Un día de hace diez años escribí mi primera columna. Veía la fecha de entrega avanzando hacia mí, como esas bolas de paja que recorren los polvorientos caminos de las películas del oeste. ¿Sobre qué iba a escribir? Era la pregunta que más me repetía. Y la segunda: ¿Quién me mandó a meterme en este lío? Entonces vino Helen Keller a salvar la situación, a recordarme que una vez, hace muchos, muchos años, invitó a sus lectores de la revista The Atlantic Monthly a que imaginaran qué harían si les dijeran que en un plazo de tres días iban a quedarse completamente ciegos. Escribí sobre su invitación y la manera en que reincidimos en la ceguera voluntaria.
Coincidiendo con el aniversario de mi estreno como columnista, un amigo me contó que hace tiempo perdió el sentido del olfato. Me sorprendió cuando dijo que una cirugía para corregir la desviación de su tabique nasal solucionaría el problema, solo que, por simple y franca dejadez, se ha resignado a no percibir el olor de las personas y las cosas. Me pregunto cómo se puede admitir el empobrecimiento de la experiencia vital sin otro motivo que un abandono deliberado.

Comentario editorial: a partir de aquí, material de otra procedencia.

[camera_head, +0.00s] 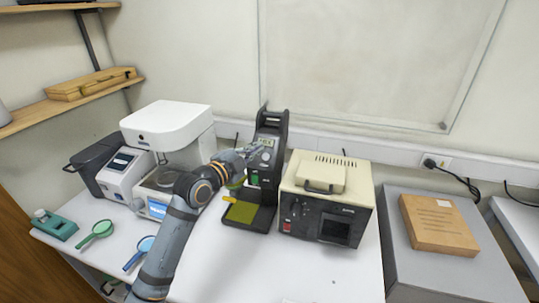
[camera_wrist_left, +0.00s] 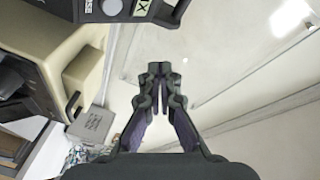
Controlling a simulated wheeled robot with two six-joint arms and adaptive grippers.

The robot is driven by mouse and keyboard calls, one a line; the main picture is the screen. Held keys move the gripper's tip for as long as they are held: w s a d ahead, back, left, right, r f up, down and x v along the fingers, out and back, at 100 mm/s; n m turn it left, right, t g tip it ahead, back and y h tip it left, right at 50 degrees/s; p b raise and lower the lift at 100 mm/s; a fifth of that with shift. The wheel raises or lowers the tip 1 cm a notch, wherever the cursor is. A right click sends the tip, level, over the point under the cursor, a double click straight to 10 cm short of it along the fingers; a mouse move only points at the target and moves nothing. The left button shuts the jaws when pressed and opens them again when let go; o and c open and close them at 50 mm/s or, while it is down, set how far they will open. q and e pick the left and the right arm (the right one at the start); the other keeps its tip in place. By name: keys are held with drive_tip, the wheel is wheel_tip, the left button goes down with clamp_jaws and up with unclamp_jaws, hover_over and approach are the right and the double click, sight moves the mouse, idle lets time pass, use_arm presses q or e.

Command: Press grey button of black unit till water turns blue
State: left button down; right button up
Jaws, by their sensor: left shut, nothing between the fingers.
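The black unit (camera_head: 283,130) stands upright near the back wall, with a small lit display (camera_head: 267,142) near its top and a green switch lower on its front. My left gripper (camera_head: 258,151) is shut and empty, close in front of the unit's upper face just below the display. I cannot tell whether it touches the unit. The grey button is not clearly visible around the fingertips. In the left wrist view the closed fingers (camera_wrist_left: 160,70) show, with a dark part of the unit (camera_wrist_left: 88,10) at the top edge. A yellow-green plate (camera_head: 241,211) lies on the unit's base; no blue water shows.
A cream and black box device (camera_head: 320,225) stands close to the right of the unit. A white machine (camera_head: 170,125) stands to the left. Green and blue magnifier-like tools (camera_head: 97,231) lie at the front left.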

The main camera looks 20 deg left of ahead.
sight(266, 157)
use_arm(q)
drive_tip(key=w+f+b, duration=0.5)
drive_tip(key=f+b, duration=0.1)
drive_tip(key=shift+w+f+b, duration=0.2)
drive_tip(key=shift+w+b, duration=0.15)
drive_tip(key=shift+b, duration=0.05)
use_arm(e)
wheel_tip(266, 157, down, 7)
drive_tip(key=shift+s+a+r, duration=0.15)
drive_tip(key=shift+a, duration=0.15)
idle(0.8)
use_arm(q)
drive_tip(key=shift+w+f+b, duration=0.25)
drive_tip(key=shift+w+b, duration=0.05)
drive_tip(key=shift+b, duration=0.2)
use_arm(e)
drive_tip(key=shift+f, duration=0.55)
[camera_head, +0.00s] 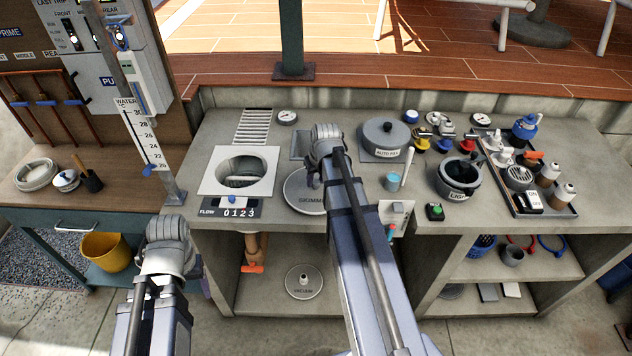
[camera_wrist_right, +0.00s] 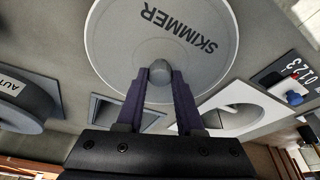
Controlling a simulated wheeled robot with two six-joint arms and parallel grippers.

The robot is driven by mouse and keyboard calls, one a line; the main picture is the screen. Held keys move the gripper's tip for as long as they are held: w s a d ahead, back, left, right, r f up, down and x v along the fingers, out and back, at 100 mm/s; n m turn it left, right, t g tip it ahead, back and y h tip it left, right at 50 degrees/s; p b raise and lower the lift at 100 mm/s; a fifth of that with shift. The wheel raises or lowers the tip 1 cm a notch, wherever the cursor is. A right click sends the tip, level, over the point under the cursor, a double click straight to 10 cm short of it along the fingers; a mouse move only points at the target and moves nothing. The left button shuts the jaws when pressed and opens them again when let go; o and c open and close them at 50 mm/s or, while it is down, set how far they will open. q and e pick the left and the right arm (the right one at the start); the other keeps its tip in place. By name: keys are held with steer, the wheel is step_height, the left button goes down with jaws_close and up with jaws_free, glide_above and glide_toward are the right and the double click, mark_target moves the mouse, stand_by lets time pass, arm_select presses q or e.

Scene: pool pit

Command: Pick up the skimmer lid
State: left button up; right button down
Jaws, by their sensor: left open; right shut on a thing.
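The skimmer lid (camera_head: 301,192) is a grey disc lettered SKIMMER on the counter, partly hidden behind my right arm in the head view. It fills the top of the right wrist view (camera_wrist_right: 163,28). My right gripper (camera_wrist_right: 158,75) is shut on the lid's round knob (camera_wrist_right: 159,70), with one finger on each side. In the head view my right gripper's fingers are hidden by its wrist. I cannot tell whether the lid touches the counter. My left gripper (camera_head: 169,226) is over the floor in front of the counter; its fingers are hidden.
The skimmer opening (camera_head: 241,172) in a white square plate is left of the lid. A flow counter (camera_head: 230,211) sits below it. The round AUTO FILL lid (camera_head: 385,136) and a dark LIGHT pot (camera_head: 459,178) stand to the right. A tray (camera_head: 523,209) with bottles is further right.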

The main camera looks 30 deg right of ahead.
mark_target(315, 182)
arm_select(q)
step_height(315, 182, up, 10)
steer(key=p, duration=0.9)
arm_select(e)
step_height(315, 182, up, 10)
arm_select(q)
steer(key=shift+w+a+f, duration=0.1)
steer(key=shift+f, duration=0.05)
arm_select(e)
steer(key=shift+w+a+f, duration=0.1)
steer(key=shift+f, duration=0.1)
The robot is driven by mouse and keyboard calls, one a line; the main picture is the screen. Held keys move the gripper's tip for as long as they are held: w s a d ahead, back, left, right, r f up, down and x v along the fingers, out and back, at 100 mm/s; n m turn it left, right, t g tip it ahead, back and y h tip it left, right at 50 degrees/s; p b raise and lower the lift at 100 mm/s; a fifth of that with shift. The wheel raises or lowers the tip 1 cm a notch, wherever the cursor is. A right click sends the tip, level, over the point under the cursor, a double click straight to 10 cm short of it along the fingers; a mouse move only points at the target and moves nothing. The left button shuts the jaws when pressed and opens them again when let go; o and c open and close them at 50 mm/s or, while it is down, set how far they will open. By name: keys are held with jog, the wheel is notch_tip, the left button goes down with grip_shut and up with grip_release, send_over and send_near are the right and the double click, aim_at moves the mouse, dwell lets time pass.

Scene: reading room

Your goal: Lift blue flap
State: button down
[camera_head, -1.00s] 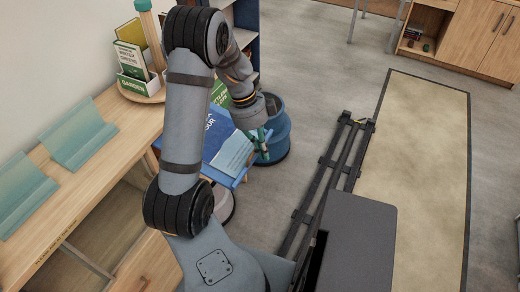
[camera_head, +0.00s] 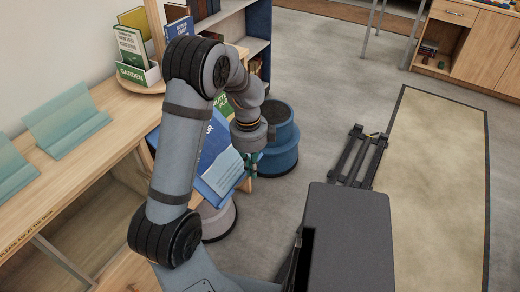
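The blue flap (camera_head: 211,158) is a tilted blue panel with white print and a paler lower part, at the front of the wooden shelf unit. My arm hides part of its left and upper area. My gripper (camera_head: 251,166) points down at the flap's right edge, with greenish fingers close to that edge. I cannot tell whether they touch it or whether they are open or shut.
A blue round stool (camera_head: 284,150) stands just right of my gripper, and a grey one (camera_head: 217,222) below the flap. Green book stands (camera_head: 66,121) sit on the wooden counter (camera_head: 120,110) at left. A rail (camera_head: 360,158) and beige mat (camera_head: 435,180) lie right.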

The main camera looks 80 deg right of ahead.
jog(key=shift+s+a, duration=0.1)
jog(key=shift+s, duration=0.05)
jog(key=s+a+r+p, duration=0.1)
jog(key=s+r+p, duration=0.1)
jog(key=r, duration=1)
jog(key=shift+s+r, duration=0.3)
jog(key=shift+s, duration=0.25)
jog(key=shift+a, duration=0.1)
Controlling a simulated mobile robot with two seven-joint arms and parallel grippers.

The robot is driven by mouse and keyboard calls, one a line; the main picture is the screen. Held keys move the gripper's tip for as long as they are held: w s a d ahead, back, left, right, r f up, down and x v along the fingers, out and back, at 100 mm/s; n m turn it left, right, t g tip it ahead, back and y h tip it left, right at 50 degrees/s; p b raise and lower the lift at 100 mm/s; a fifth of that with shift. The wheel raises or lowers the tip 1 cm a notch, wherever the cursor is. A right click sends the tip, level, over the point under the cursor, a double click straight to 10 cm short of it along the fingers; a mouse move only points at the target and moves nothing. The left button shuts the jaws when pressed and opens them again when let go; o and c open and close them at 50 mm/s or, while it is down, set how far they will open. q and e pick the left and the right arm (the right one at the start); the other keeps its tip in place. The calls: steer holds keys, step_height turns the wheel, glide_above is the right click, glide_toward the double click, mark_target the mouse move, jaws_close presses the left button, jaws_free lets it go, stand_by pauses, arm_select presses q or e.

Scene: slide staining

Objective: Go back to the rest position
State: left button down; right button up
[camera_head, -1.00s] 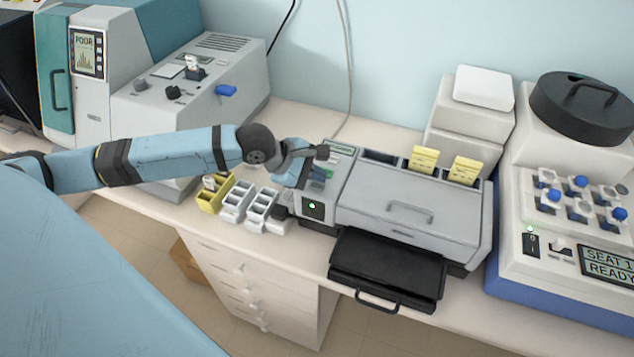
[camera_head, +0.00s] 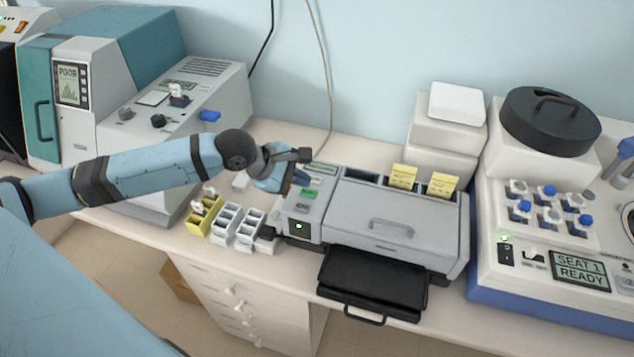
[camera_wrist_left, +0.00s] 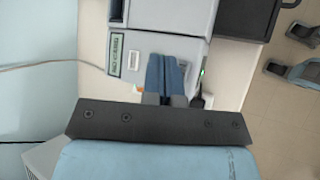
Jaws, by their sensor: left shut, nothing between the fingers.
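My left gripper (camera_head: 297,181) is at the left end of the grey staining machine, above its control panel with a green button (camera_head: 309,193). In the left wrist view its blue fingers (camera_wrist_left: 165,78) lie side by side, shut and empty, over the panel beside the small green display (camera_wrist_left: 116,54). I cannot tell whether the fingertips touch the panel. My left arm (camera_head: 140,170) reaches in from the left across the bench.
The grey staining machine (camera_head: 395,215) has a black front tray (camera_head: 372,284) and yellow racks (camera_head: 403,176). Yellow (camera_head: 200,223) and white racks (camera_head: 226,222) stand left of it. A centrifuge-like machine (camera_head: 500,285) is at right. A grey analyser (camera_head: 225,90) is behind my arm.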

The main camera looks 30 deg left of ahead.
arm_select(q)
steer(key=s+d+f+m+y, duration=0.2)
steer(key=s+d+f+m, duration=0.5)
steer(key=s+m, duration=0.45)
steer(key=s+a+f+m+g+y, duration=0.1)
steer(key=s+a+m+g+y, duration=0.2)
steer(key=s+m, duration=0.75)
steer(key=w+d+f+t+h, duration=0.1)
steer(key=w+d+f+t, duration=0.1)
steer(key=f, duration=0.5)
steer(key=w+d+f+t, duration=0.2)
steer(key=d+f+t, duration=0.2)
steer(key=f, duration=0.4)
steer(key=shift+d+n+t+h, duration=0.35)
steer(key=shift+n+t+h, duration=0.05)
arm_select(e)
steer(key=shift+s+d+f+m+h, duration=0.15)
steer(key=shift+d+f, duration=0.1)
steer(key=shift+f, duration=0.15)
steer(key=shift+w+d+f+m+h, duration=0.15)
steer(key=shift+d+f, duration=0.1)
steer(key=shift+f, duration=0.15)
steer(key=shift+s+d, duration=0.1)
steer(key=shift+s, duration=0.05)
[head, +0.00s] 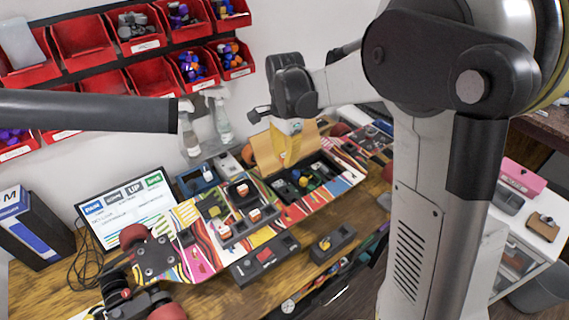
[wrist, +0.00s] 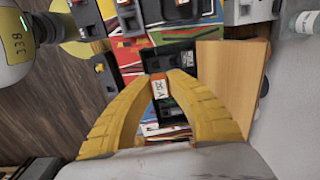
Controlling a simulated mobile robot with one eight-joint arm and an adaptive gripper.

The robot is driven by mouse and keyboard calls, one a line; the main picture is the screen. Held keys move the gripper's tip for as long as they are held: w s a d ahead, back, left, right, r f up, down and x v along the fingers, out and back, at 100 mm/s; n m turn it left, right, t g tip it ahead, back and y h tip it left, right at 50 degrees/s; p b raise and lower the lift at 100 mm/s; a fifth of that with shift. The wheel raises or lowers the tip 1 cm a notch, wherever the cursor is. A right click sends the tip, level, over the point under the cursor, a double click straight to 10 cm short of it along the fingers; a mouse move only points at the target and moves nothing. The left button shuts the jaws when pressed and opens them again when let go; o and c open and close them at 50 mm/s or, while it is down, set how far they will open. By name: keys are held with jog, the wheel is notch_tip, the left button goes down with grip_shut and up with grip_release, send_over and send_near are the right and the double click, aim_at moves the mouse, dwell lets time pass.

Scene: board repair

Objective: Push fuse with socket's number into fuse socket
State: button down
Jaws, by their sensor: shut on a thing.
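My gripper (wrist: 160,80) has yellow ribbed fingers, and its tips are shut on a small orange and white fuse (wrist: 161,88). The fuse has a printed label that looks like "25 A", though it is small and not certain. Behind the fuse is a dark fuse socket (wrist: 174,58) on the colourful board (wrist: 198,32). I cannot tell whether the fuse touches the socket. In the head view my gripper (head: 283,160) points down over the board (head: 310,208), near a black recessed section (head: 318,166). The fuse tip is hard to see there.
Other dark modules with orange and white fuses (head: 241,189) sit on the board to the left. A tan panel (head: 300,136) stands beside my gripper. A monitor (head: 125,208) and red bins (head: 80,35) are behind.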

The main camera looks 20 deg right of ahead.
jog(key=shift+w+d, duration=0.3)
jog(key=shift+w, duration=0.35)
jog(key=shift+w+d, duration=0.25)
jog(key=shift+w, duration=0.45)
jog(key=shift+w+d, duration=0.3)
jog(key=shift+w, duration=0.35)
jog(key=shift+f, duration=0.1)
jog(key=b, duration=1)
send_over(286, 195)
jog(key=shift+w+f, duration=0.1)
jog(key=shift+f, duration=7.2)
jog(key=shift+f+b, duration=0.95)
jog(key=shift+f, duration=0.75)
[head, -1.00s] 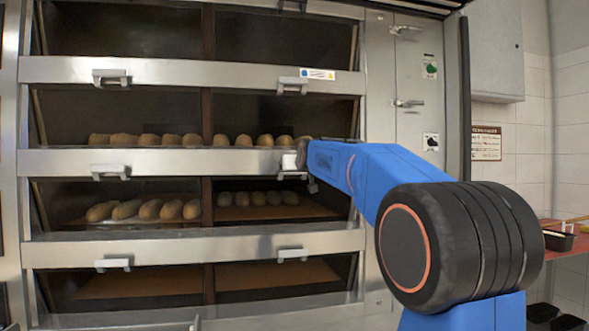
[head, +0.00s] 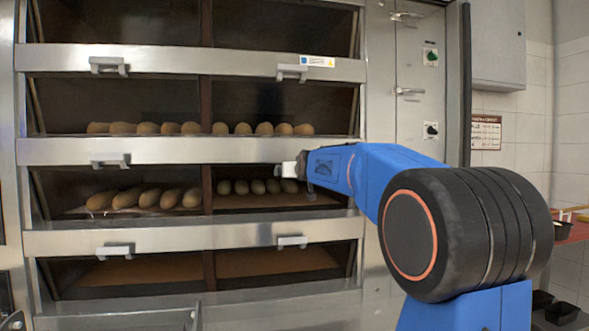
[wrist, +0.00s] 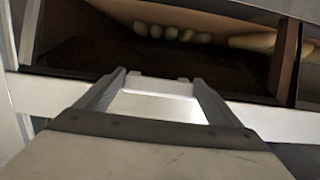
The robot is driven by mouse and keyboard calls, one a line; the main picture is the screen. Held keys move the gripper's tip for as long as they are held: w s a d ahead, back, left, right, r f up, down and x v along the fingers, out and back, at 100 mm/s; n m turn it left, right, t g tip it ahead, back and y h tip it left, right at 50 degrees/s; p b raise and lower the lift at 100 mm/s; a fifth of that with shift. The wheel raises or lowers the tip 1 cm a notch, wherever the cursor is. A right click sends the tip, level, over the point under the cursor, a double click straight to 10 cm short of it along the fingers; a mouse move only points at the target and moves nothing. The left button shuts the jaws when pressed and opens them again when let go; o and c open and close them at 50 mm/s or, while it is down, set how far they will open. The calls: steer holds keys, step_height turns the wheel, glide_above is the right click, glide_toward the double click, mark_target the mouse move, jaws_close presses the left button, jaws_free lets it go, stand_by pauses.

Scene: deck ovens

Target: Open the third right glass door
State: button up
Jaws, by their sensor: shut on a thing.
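The oven front has wide steel rails with pairs of dark glass doors and small metal handles. My gripper (head: 290,168) is at the right-hand handle position of the third rail (head: 200,151), slightly below that rail's face. In the wrist view my gripper (wrist: 158,88) has its two fingers on either side of a pale metal handle (wrist: 158,104) and is shut on it. Most of this handle is hidden by my gripper in the head view. The right compartment (head: 268,202) beneath holds several buns (head: 258,187). I cannot tell how far its glass door has swung.
Other handles jut from the rails, including the lower right one (head: 292,242) and the left one (head: 110,160) on the same rail. A steel control panel (head: 412,150) stands to the right. A red table (head: 575,231) is at the far right.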

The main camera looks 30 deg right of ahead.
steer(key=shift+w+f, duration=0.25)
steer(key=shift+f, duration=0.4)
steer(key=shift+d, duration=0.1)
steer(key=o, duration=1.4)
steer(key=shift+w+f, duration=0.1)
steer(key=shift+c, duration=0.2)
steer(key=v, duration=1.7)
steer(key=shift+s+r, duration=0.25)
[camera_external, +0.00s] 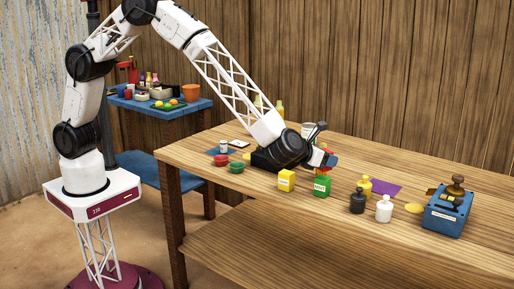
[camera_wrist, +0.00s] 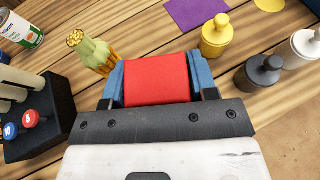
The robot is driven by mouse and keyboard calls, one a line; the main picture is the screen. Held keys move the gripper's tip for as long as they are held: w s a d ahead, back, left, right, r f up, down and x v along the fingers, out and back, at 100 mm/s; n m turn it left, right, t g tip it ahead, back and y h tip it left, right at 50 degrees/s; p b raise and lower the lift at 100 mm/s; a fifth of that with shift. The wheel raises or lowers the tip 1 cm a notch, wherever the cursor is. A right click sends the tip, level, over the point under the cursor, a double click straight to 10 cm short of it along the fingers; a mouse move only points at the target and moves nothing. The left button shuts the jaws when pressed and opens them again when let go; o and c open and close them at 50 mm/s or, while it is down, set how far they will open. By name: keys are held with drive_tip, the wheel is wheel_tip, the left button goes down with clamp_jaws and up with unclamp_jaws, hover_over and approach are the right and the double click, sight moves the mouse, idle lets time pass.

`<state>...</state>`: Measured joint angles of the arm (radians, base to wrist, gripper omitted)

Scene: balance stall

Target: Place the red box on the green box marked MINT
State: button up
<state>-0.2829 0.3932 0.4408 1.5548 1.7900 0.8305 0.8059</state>
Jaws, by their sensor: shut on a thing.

Pensé que mi amigo necesitaba un efecto de choque. Analizando el caso, llegué a la conclusión de que los mecanismos de la nostalgia podían ser de gran utilidad. Le hablé de un ejercicio que suelo incluir en los talleres de escritura. Se trata de una máquina para el recuerdo inventada por Joe Brainard. Su método –que seguramente creó sin albergar pretensiones de que se convirtiera en un método– ha inspirado a decenas de artistas. Escritores como Georges Perec, Margo Glantz, Siri Hustvedt y Paul Auster han emulado y aplaudido el potencial de Me acuerdo, un dispositivo de eficacia comprobada que Brainard publicó en forma de libro en 1975. Desde entonces le han salido hijos por todas partes.
Me gustan las indicaciones escritas por Paul Auster para el prólogo del libro: “Escriba las palabras Me acuerdo, deténgase uno o dos instantes, dele una oportunidad a su mente para que se abra, e inevitablemente recordará, y recordará con una claridad y una especificidad que no dejarán de sorprenderlo”. Ese es el espíritu de la obra de Brainard, invocar el poder de la memoria repitiendo, como si se tratara de un conjuro, estas dos palabras: me acuerdo. Personas, lugares, objetos, sabores, frases, olores, películas. La aparente sencillez de su estructura no es más que el envoltorio de una obra de notable originalidad y calidad literaria. Mientras escribía su libro, Brainard sintió que era una especie de instrumento, alguien que estaba creando una obra que hablaba tanto de sí mismo como de toda la humanidad.
Las palabras adquieren la forma de escurridizos renacuajos cuando se trata de describir olores. La insuficiencia del lenguaje nos obliga a buscar metáforas y sensaciones parecidas a aquello que no logramos nombrar. No insistiré en las limitaciones para describir un olor. Prefiero centrarme en el recuerdo de ciertos aromas; olores que, aunque rehúyan de las palabras, acuden a la memoria no solo cuando son convocados. A veces se presentan sin avisar.
Estoy segura de que Brainard consentiría que su método salga al rescate de un hombre que menosprecia la oportunidad de recuperar su olfato. Este ejercicio puede ser revelador incluso para quienes tienen el tabique nasal en su sitio. “Escriba las palabras Me acuerdo, deténgase uno o dos instantes, dele una oportunidad a su mente para que se abra”.
¿A qué huele?
Me acuerdo del olor a Heno de Pravia que emanaba del cuello de mi abuela. Me acuerdo del olor a canela con nuez moscada y cáscara de limón que salía de los cuencos de arroz con leche que mi mamá nos servía los domingos por la tarde. Me acuerdo del olor a las manzanas de California que vendían en los puestos de la avenida principal de mi pueblo cada diciembre. Me acuerdo del olor a muñeca nueva.